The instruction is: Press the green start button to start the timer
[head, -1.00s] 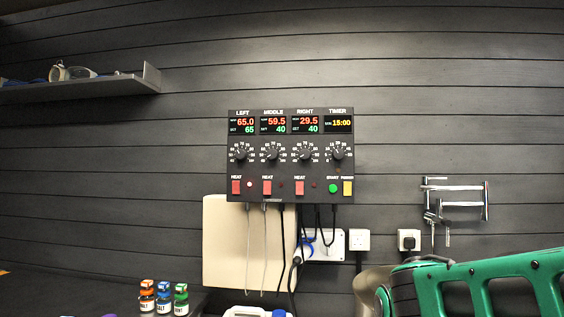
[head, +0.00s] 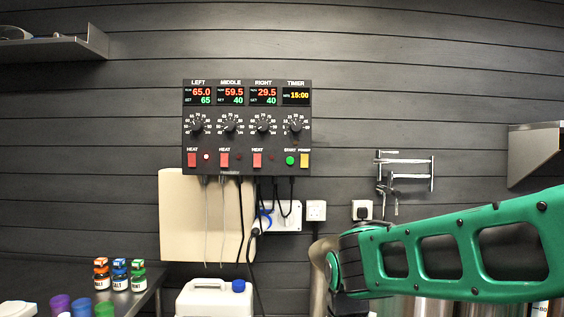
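The green start button (head: 290,160) sits at the lower right of the black control panel (head: 247,148) on the wall, just left of a yellow button (head: 305,160). The timer display (head: 296,96) at the panel's upper right reads 15:00. The timer dial (head: 296,126) is between the display and the green button. My green arm reaches in from the right, below and to the right of the panel. My gripper is not visible in the head view. Nothing touches the button.
Cables hang below the panel past a cream board (head: 185,215) and wall sockets (head: 316,210). A metal wall bracket (head: 405,175) is right of the panel. A white canister (head: 215,299) and small jars (head: 120,274) stand below. Shelves flank the wall. The wall before the panel is clear.

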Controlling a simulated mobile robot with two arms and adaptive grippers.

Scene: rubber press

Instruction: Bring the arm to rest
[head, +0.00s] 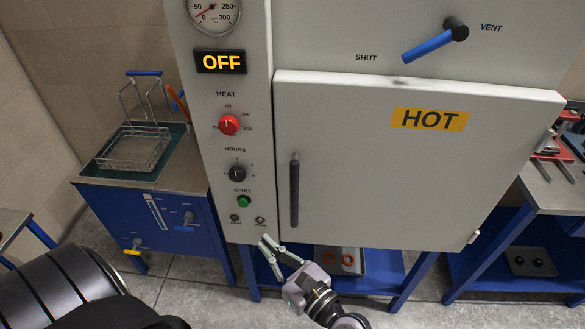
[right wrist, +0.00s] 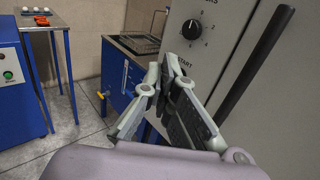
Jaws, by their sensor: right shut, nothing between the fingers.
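My right gripper (head: 268,243) shows in the head view low in front of the grey oven, just below its control panel. It is shut and empty. In the right wrist view its fingers (right wrist: 172,85) meet, with nothing between them, and the black door handle stands to their right. The handle (head: 294,190) is apart from the gripper in the head view. The oven door (head: 380,150) is closed and carries a HOT label. My left gripper is not in view.
A blue bench with a wire basket (head: 133,148) in a tank stands left of the oven. A shelf with a tray of red rings (head: 348,260) is under the oven. A table with red clamps (head: 560,145) is at the right. The tiled floor (head: 200,298) is open in front.

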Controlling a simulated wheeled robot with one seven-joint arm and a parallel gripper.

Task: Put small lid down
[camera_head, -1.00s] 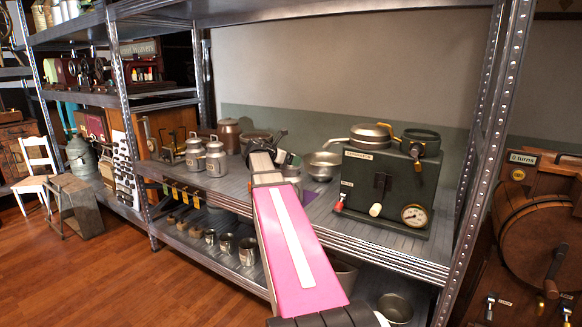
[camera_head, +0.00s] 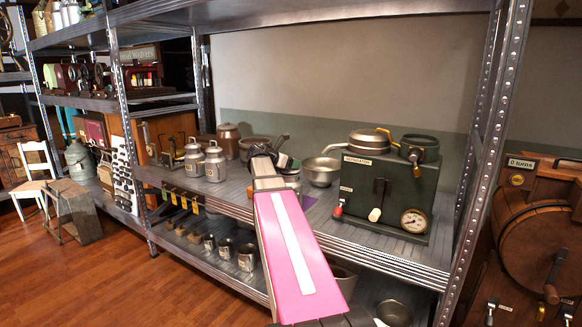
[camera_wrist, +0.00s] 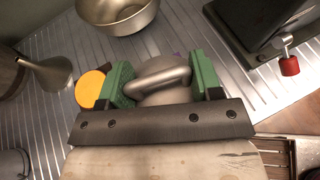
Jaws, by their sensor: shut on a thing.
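My gripper (camera_wrist: 155,85) has green finger pads on either side of the loop handle (camera_wrist: 160,72) of a small grey metal lid (camera_wrist: 165,95). It is shut on this handle. The lid's near part is hidden behind the dark gripper body, so I cannot tell whether it touches anything below. In the head view my gripper (camera_head: 285,161) is over the middle shelf, left of the green separator box (camera_head: 385,190). A grey metal vessel shows just below it, partly hidden by my arm.
A metal bowl (camera_head: 321,172) stands close behind and right of my gripper; it also shows in the wrist view (camera_wrist: 118,14). A dark pan (camera_head: 254,146) and milk cans (camera_head: 215,163) stand to the left. A purple patch (camera_head: 308,201) lies on the shelf. A shelf post (camera_head: 485,150) rises at right.

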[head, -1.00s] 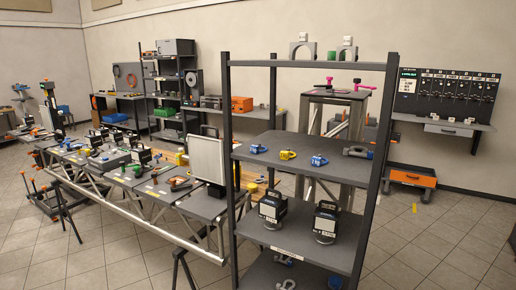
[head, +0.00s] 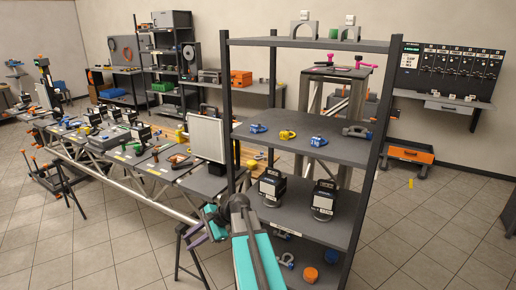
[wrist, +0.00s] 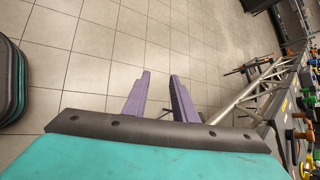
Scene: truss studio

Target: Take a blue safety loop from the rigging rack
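The rigging rack (head: 275,42), a dark shelf unit, stands right of centre in the head view. On its upper-middle shelf lie a blue loop (head: 258,128), a yellow loop (head: 288,135), a second blue loop (head: 319,141) and a grey shackle (head: 357,131). My gripper (head: 199,221) is left of the rack, lower than that shelf and clear of the loops. In the wrist view my gripper (wrist: 160,75) has its two purple fingers spread with nothing between them, over floor tiles. The wrist view shows no loop.
Two black devices (head: 272,188) stand on the shelf below, with a shackle (head: 287,261) and an orange round item (head: 310,273) lower down. A long truss table (head: 130,155) with tools runs left of the rack. The right floor is mostly open.

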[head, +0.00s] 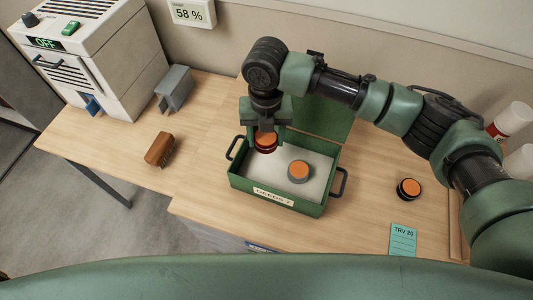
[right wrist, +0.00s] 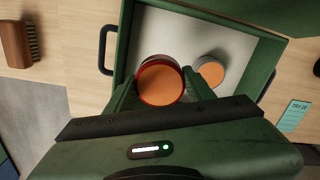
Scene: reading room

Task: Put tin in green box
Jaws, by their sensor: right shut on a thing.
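The green box (head: 308,208) stands open on the table, its lid raised at the back, a label on its front and black handles at its sides. My right gripper (head: 266,136) points down over the left part of the box, shut on a dark red tin (head: 265,148) with an orange top. In the right wrist view this tin (right wrist: 161,82) sits between the fingers. I cannot tell whether it touches the box floor. A grey tin (head: 299,177) with an orange top stands inside the box, right of the held one. A black tin (head: 409,188) with an orange top stands on the table. My left gripper is out of view.
A wooden brush (head: 160,149) and a grey metal holder (head: 174,88) lie left of the box. A white machine reading OFF (head: 105,55) stands at the back left. A teal card (head: 403,240) lies at the front right. White rolls (head: 510,121) are at the right edge.

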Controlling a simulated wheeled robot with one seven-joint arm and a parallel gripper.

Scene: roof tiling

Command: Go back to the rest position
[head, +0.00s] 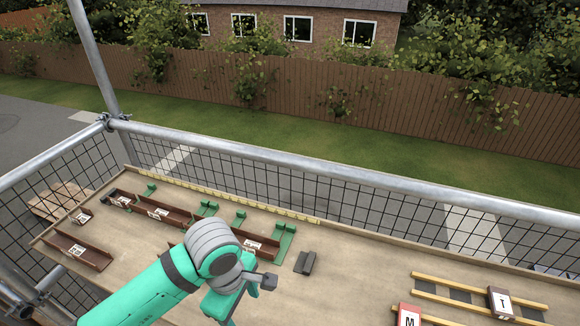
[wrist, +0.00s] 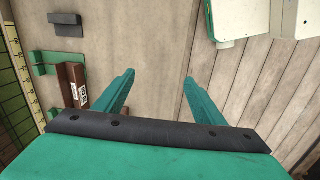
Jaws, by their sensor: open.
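My gripper shows in the wrist view (wrist: 158,88) with its two green fingers spread apart and nothing between them. It hangs over bare board. In the head view my green arm reaches in from the bottom, over the front middle of the wooden worktop (head: 345,275); the fingertips are hidden there. A dark grey block (head: 305,262) lies on the worktop to the right of my arm. In the wrist view a dark block (wrist: 65,18) lies at the top left, apart from the fingers.
Brown channel pieces with white labels (head: 78,250) and green brackets (head: 285,240) lie on the left. Yellow rails (head: 480,290) with a T-marked block (head: 500,302) and a red M-marked block (head: 408,315) are on the right. A metal guardrail (head: 340,172) with mesh borders the worktop.

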What to work on
From the listing, extract all text exactly as given and drop any picture.

Worked solution
The instruction is: Press the green start button to start the timer
[head, -1.00s] 
[head, +0.00s] 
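The green start button (head: 290,160) sits at the lower right of the black control panel (head: 247,148) on the wall, just left of a yellow button (head: 305,160). The timer display (head: 296,96) at the panel's upper right reads 15:00. The timer dial (head: 296,126) is between the display and the green button. My green arm reaches in from the right, below and to the right of the panel. My gripper is not visible in the head view. Nothing touches the button.
Cables hang below the panel past a cream board (head: 185,215) and wall sockets (head: 316,210). A metal wall bracket (head: 405,175) is right of the panel. A white canister (head: 215,299) and small jars (head: 120,274) stand below. Shelves flank the wall. The wall before the panel is clear.

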Controlling a simulated mobile robot with two arms and adaptive grippers.

Scene: rubber press

Instruction: Bring the arm to rest
[head, +0.00s] 
[right wrist, +0.00s] 
Jaws, by their sensor: right shut, nothing between the fingers.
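My right gripper (head: 268,243) shows in the head view low in front of the grey oven, just below its control panel. It is shut and empty. In the right wrist view its fingers (right wrist: 172,85) meet, with nothing between them, and the black door handle stands to their right. The handle (head: 294,190) is apart from the gripper in the head view. The oven door (head: 380,150) is closed and carries a HOT label. My left gripper is not in view.
A blue bench with a wire basket (head: 133,148) in a tank stands left of the oven. A shelf with a tray of red rings (head: 348,260) is under the oven. A table with red clamps (head: 560,145) is at the right. The tiled floor (head: 200,298) is open in front.

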Controlling a simulated wheeled robot with one seven-joint arm and a parallel gripper.

Task: Put small lid down
[camera_head, -1.00s] 
[camera_head, +0.00s] 
[camera_wrist, +0.00s] 
Jaws, by their sensor: shut on a thing.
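My gripper (camera_wrist: 155,85) has green finger pads on either side of the loop handle (camera_wrist: 160,72) of a small grey metal lid (camera_wrist: 165,95). It is shut on this handle. The lid's near part is hidden behind the dark gripper body, so I cannot tell whether it touches anything below. In the head view my gripper (camera_head: 285,161) is over the middle shelf, left of the green separator box (camera_head: 385,190). A grey metal vessel shows just below it, partly hidden by my arm.
A metal bowl (camera_head: 321,172) stands close behind and right of my gripper; it also shows in the wrist view (camera_wrist: 118,14). A dark pan (camera_head: 254,146) and milk cans (camera_head: 215,163) stand to the left. A purple patch (camera_head: 308,201) lies on the shelf. A shelf post (camera_head: 485,150) rises at right.

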[head, -1.00s] 
[head, +0.00s] 
[wrist, +0.00s] 
Scene: truss studio

Target: Take a blue safety loop from the rigging rack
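The rigging rack (head: 275,42), a dark shelf unit, stands right of centre in the head view. On its upper-middle shelf lie a blue loop (head: 258,128), a yellow loop (head: 288,135), a second blue loop (head: 319,141) and a grey shackle (head: 357,131). My gripper (head: 199,221) is left of the rack, lower than that shelf and clear of the loops. In the wrist view my gripper (wrist: 160,75) has its two purple fingers spread with nothing between them, over floor tiles. The wrist view shows no loop.
Two black devices (head: 272,188) stand on the shelf below, with a shackle (head: 287,261) and an orange round item (head: 310,273) lower down. A long truss table (head: 130,155) with tools runs left of the rack. The right floor is mostly open.

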[head, +0.00s] 
[right wrist, +0.00s] 
Scene: reading room

Task: Put tin in green box
Jaws, by their sensor: right shut on a thing.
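The green box (head: 308,208) stands open on the table, its lid raised at the back, a label on its front and black handles at its sides. My right gripper (head: 266,136) points down over the left part of the box, shut on a dark red tin (head: 265,148) with an orange top. In the right wrist view this tin (right wrist: 161,82) sits between the fingers. I cannot tell whether it touches the box floor. A grey tin (head: 299,177) with an orange top stands inside the box, right of the held one. A black tin (head: 409,188) with an orange top stands on the table. My left gripper is out of view.
A wooden brush (head: 160,149) and a grey metal holder (head: 174,88) lie left of the box. A white machine reading OFF (head: 105,55) stands at the back left. A teal card (head: 403,240) lies at the front right. White rolls (head: 510,121) are at the right edge.

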Controlling a simulated wheeled robot with one seven-joint arm and a parallel gripper.

Scene: roof tiling

Command: Go back to the rest position
[head, +0.00s] 
[wrist, +0.00s] 
Jaws, by their sensor: open.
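My gripper shows in the wrist view (wrist: 158,88) with its two green fingers spread apart and nothing between them. It hangs over bare board. In the head view my green arm reaches in from the bottom, over the front middle of the wooden worktop (head: 345,275); the fingertips are hidden there. A dark grey block (head: 305,262) lies on the worktop to the right of my arm. In the wrist view a dark block (wrist: 65,18) lies at the top left, apart from the fingers.
Brown channel pieces with white labels (head: 78,250) and green brackets (head: 285,240) lie on the left. Yellow rails (head: 480,290) with a T-marked block (head: 500,302) and a red M-marked block (head: 408,315) are on the right. A metal guardrail (head: 340,172) with mesh borders the worktop.

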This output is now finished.